Namun demikian, masjid juga menjadi tempat yang tepat untuk melaksanakan ibadah ghairu mahdhah. Misalnya, penguatan dan pemberdayaan umat Islam (taqwiyah al-ummah), baik dalam hal pendidikan, ekonomi, dan sosial kemasyarakatan.
"Masjid juga sangat potensial menjadi basis pemberdayaan ekonomi umat. Potensi ini dalam waktu yang cukup lama belum termanfaatkan secara baik," kata Ma'aruf Amin.
Pemahaman yang kurang tepat menjadi salah satu faktornya. Banyak yang berpikiran jika masjid harus dijauhkan dari aktifitas ekonomi.
Ma'arif Amin menyebut masih kuat pemahaman di tengah masyarakat jika aktifitas ekonomi yang dilakukan di masjid menjadi tidak berkah. Akibat dari pemahaman itu, banyak potensi masjid yang belum dioptimalkan, terutama dalam pemberdayaan ekonomi.

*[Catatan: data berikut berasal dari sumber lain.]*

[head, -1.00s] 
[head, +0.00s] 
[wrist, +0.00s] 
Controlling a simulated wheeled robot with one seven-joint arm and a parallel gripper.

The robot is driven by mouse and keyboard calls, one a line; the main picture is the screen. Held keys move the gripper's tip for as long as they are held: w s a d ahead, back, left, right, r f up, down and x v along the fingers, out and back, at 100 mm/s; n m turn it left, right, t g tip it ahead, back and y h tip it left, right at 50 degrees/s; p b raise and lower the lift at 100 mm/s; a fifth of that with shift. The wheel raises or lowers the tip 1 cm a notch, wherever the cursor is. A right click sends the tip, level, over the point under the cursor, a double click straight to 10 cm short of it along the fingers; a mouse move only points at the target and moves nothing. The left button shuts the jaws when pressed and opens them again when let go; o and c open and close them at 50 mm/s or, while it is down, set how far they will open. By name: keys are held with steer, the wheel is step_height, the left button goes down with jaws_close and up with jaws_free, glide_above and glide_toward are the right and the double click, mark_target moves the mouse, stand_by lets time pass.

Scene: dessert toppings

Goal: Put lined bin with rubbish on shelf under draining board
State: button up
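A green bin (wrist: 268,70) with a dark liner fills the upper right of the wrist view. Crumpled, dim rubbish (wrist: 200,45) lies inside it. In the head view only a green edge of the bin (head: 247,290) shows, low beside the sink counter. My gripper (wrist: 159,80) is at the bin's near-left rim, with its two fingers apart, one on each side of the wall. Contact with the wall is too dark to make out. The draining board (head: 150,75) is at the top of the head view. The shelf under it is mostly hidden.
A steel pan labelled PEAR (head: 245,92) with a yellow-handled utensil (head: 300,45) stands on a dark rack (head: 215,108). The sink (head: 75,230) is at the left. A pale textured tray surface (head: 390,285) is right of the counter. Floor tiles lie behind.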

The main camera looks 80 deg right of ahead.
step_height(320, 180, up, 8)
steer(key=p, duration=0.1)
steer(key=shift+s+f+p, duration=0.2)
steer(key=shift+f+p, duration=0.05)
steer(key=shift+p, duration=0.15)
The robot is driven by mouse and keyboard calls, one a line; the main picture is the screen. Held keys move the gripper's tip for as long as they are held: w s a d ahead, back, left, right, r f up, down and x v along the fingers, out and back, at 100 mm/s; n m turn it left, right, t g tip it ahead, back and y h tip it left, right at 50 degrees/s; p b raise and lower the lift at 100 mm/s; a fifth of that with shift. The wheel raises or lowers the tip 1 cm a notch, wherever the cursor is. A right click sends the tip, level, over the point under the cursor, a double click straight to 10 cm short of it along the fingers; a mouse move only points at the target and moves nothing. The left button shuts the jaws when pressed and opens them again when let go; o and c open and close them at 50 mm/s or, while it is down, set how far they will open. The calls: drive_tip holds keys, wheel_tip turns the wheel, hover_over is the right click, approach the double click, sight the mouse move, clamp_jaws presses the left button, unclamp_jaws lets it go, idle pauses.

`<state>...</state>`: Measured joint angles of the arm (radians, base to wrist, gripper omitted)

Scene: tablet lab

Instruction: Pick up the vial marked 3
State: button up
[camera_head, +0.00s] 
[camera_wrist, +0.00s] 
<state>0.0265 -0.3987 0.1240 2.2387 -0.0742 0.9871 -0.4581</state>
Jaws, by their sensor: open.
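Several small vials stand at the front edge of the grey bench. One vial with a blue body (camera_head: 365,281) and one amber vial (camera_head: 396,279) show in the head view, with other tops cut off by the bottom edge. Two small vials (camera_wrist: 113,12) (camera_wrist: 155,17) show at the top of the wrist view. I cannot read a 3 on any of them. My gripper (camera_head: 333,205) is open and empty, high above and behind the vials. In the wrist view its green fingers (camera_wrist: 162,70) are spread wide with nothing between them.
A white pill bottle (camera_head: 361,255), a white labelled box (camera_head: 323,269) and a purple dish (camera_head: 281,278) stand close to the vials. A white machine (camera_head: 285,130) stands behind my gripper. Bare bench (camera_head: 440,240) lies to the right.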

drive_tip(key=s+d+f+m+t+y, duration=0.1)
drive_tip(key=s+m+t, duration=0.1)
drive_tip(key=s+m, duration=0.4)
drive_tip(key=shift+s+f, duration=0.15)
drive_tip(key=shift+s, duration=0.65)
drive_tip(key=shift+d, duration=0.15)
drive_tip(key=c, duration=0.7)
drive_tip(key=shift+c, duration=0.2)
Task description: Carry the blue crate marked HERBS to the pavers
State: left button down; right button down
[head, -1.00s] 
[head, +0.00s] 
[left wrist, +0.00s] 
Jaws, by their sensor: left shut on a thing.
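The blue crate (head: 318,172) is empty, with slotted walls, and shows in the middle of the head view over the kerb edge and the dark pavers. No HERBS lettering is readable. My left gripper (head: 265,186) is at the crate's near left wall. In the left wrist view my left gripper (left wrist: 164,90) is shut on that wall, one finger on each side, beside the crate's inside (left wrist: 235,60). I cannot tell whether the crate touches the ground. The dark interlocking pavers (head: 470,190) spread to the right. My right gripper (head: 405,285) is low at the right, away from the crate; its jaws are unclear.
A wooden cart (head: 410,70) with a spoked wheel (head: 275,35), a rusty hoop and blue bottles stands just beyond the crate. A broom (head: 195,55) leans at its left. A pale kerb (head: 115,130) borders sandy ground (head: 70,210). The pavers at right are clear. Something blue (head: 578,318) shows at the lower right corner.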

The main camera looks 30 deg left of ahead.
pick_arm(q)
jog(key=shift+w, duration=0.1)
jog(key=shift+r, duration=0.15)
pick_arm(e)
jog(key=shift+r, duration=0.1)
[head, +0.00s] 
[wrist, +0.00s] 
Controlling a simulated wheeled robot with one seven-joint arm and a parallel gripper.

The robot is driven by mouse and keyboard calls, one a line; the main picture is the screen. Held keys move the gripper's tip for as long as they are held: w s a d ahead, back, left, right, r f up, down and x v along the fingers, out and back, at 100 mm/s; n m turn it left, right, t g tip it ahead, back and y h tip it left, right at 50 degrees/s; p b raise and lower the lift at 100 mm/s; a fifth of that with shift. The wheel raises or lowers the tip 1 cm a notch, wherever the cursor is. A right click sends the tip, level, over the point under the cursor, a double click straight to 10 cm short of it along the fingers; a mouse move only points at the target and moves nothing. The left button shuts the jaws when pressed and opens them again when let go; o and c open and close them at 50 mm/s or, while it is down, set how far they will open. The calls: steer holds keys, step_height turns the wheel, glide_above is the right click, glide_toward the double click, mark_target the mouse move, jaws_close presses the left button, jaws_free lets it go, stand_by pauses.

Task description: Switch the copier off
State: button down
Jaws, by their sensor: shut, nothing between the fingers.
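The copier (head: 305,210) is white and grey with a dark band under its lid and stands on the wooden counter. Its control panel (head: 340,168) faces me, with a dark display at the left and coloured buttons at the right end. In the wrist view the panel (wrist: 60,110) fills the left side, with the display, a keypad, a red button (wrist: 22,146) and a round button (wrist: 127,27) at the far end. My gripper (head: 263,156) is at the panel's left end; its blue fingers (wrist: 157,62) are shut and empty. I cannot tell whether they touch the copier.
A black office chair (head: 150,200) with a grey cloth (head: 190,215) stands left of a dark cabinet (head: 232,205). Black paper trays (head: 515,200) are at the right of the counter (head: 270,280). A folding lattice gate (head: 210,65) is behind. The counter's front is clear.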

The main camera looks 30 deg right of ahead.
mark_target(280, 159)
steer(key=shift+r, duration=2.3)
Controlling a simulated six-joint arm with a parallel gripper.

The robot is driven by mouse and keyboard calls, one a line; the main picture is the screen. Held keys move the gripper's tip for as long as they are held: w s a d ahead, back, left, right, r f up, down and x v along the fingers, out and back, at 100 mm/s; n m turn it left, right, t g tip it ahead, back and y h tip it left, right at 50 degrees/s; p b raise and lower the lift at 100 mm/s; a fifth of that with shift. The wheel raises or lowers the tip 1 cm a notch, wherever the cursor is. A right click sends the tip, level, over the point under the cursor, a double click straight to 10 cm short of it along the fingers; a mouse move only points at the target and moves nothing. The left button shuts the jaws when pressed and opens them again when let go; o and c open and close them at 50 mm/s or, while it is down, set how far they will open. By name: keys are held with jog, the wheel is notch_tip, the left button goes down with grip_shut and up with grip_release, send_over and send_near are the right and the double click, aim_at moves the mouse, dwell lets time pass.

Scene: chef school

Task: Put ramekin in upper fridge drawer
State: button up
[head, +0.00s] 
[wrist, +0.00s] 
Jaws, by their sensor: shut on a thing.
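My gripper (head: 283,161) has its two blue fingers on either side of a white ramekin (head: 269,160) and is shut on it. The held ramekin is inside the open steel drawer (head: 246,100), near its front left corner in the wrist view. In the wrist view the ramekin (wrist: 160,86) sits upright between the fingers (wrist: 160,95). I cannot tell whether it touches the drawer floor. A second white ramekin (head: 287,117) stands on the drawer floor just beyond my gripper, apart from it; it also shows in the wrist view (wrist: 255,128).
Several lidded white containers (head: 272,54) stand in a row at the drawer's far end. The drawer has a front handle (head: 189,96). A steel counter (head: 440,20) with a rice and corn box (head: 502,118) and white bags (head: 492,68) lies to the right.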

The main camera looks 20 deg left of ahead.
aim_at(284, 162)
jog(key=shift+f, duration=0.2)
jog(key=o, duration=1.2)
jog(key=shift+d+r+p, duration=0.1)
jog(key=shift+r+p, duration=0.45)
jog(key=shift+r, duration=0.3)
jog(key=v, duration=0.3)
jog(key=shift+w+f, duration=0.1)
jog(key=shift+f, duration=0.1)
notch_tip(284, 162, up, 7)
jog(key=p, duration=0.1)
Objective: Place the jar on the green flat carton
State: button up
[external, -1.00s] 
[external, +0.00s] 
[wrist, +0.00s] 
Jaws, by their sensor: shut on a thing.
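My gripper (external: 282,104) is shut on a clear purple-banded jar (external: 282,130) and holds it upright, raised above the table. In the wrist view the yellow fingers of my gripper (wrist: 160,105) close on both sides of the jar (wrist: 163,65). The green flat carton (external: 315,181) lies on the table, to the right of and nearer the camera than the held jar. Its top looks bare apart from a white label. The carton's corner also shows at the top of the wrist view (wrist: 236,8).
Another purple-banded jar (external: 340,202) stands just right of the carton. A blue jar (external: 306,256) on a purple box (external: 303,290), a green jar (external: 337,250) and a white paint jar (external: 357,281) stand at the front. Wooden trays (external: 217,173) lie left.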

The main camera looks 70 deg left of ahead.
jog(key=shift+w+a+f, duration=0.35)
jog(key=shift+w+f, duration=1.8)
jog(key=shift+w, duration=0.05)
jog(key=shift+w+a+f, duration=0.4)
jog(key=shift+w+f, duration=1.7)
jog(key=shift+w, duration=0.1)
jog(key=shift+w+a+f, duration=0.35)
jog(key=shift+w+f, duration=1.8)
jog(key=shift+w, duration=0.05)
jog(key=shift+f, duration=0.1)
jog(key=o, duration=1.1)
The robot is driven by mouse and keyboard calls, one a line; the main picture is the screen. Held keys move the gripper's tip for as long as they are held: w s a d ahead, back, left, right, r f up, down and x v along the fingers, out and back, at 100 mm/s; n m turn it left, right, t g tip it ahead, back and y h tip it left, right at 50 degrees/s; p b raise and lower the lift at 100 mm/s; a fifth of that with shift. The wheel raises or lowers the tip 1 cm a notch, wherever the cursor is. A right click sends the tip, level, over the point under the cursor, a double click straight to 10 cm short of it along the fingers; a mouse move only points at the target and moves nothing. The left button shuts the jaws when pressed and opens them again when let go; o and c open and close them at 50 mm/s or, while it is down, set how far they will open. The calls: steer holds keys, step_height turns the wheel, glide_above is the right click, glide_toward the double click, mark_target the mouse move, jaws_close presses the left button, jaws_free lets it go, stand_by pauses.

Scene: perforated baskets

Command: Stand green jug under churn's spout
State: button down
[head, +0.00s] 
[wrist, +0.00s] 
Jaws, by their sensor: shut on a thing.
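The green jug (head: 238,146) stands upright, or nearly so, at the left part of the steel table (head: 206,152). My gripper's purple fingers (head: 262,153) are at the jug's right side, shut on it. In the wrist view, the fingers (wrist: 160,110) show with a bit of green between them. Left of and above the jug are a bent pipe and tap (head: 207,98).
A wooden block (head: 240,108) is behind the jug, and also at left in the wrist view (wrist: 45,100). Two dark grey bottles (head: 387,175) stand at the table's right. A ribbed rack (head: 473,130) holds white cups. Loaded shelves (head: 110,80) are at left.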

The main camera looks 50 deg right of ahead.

Salah satu cara yang bisa dilakukan dalam mendorong pemberdayaan ekonomi adalah dengan menjadikan jamaah masjid sebagai mata rantai ekonomi yang terintegrasi. Jamaah bisa menjadi konsumen, produsen, maupun pemilik dalam kegiatan ekonomi yang dibangun melalui masjid.
Model bisnis yang dikembangkan dapat menggunakan model berjamaah (sharing ekonomi) atau model koperasi. Model ini mendorong jamaah menanamkan saham, sekaligus menjadi marketnya. Dengan begitu, keuntungan yang didapat kembali kepada jamaah masjid itu sendiri.